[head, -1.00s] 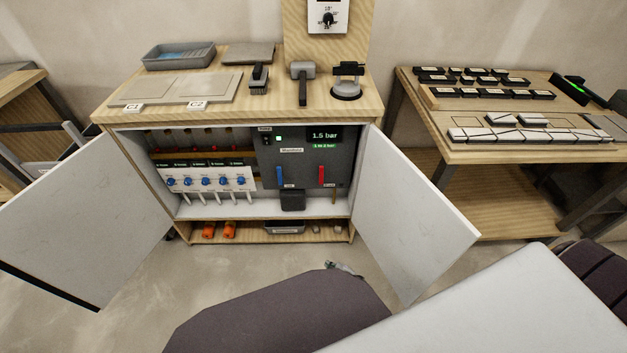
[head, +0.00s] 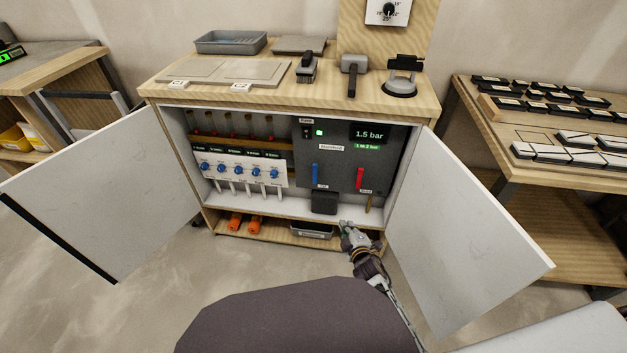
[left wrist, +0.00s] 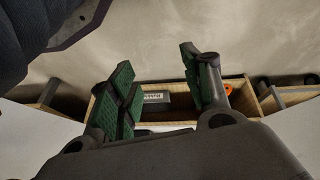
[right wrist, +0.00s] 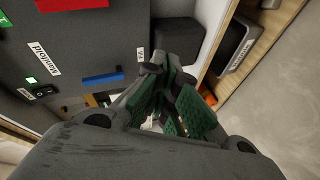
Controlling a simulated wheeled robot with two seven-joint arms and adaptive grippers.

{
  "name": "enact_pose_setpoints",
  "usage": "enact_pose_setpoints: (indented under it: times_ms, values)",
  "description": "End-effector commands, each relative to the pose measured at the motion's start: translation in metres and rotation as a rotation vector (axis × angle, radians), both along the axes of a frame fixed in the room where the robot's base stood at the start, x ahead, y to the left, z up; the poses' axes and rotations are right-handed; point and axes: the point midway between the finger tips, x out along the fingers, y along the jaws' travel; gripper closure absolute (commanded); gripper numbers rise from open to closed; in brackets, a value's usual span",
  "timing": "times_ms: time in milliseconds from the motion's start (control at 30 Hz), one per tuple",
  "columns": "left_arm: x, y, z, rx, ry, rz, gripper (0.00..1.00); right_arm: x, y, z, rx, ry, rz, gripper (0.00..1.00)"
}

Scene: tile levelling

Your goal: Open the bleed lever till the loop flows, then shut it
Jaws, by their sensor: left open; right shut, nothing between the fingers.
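The bleed lever is the red upright bar (head: 360,178) at the right of the dark manifold panel (head: 340,145) in the open cabinet. It shows as a red strip in the right wrist view (right wrist: 65,4). A blue lever (head: 315,174) hangs left of it, also seen in the right wrist view (right wrist: 103,78). The display (head: 369,135) reads 1.5 bar. My right gripper (head: 347,230) is shut and empty at the cabinet's front, below and apart from the red lever; its fingers show closely (right wrist: 165,85). My left gripper (left wrist: 160,75) is open and empty, out of the head view.
The open doors (head: 105,195) and (head: 465,225) flank the cabinet. Flow meters with blue knobs (head: 240,171) fill its left half. A dark box (head: 324,203) sits below the panel. Orange parts (head: 245,223) and a grey tray (head: 311,231) lie on the bottom shelf.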

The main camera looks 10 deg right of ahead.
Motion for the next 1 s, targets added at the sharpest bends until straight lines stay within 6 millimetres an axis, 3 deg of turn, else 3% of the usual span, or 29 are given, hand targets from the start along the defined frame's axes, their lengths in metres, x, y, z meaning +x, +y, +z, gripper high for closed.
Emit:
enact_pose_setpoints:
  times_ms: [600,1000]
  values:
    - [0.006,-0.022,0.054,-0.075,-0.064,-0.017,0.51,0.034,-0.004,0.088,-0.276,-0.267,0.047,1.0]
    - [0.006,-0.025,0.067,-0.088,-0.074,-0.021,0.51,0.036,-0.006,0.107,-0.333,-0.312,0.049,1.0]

REQUIREMENTS ▸
Transcribe the material exactly, leaving every picture out.

RESPONSE TO THE TASK ▸
[head, -1.00s] 
[head, +0.00s] 
[left wrist, +0.00s] 
[right wrist, +0.00s] 
Controlling a simulated wheeled robot with two seven-joint arms and adaptive grippers.

{
  "name": "enact_pose_setpoints",
  "usage": "enact_pose_setpoints: (indented under it: times_ms, values)",
  "description": "End-effector commands, each relative to the pose measured at the motion's start: translation in metres and rotation as a rotation vector (axis × angle, radians), both along the axes of a frame fixed in the room where the robot's base stood at the start, x ahead, y to the left, z up; the poses' axes and rotations are right-handed; point and axes: the point midway between the finger tips, x out along the fingers, y along the jaws' travel; gripper closure absolute (commanded); gripper numbers rise from open to closed; in brackets, a value's usual span",
  "timing": "times_ms: time in milliseconds from the motion's start (control at 30 Hz), one per tuple",
  "columns": "left_arm: x, y, z, rx, ry, rz, gripper (0.00..1.00); right_arm: x, y, z, rx, ry, rz, gripper (0.00..1.00)"
}

Scene: tile levelling

Your goal: Open the bleed lever till the loop flows, then shut it
Jaws, by their sensor: left open; right shut, nothing between the fingers.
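The bleed lever is the red upright bar (head: 360,178) at the right of the dark manifold panel (head: 340,145) in the open cabinet. It shows as a red strip in the right wrist view (right wrist: 65,4). A blue lever (head: 315,174) hangs left of it, also seen in the right wrist view (right wrist: 103,78). The display (head: 369,135) reads 1.5 bar. My right gripper (head: 347,230) is shut and empty at the cabinet's front, below and apart from the red lever; its fingers show closely (right wrist: 165,85). My left gripper (left wrist: 160,75) is open and empty, out of the head view.
The open doors (head: 105,195) and (head: 465,225) flank the cabinet. Flow meters with blue knobs (head: 240,171) fill its left half. A dark box (head: 324,203) sits below the panel. Orange parts (head: 245,223) and a grey tray (head: 311,231) lie on the bottom shelf.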

The main camera looks 10 deg right of ahead.
Motion for the next 1 s, targets added at the sharpest bends until straight lines stay within 6 millimetres an axis, 3 deg of turn, else 3% of the usual span, or 29 are given, hand targets from the start along the defined frame's axes, their lengths in metres, x, y, z meaning +x, +y, +z, gripper high for closed.
Emit:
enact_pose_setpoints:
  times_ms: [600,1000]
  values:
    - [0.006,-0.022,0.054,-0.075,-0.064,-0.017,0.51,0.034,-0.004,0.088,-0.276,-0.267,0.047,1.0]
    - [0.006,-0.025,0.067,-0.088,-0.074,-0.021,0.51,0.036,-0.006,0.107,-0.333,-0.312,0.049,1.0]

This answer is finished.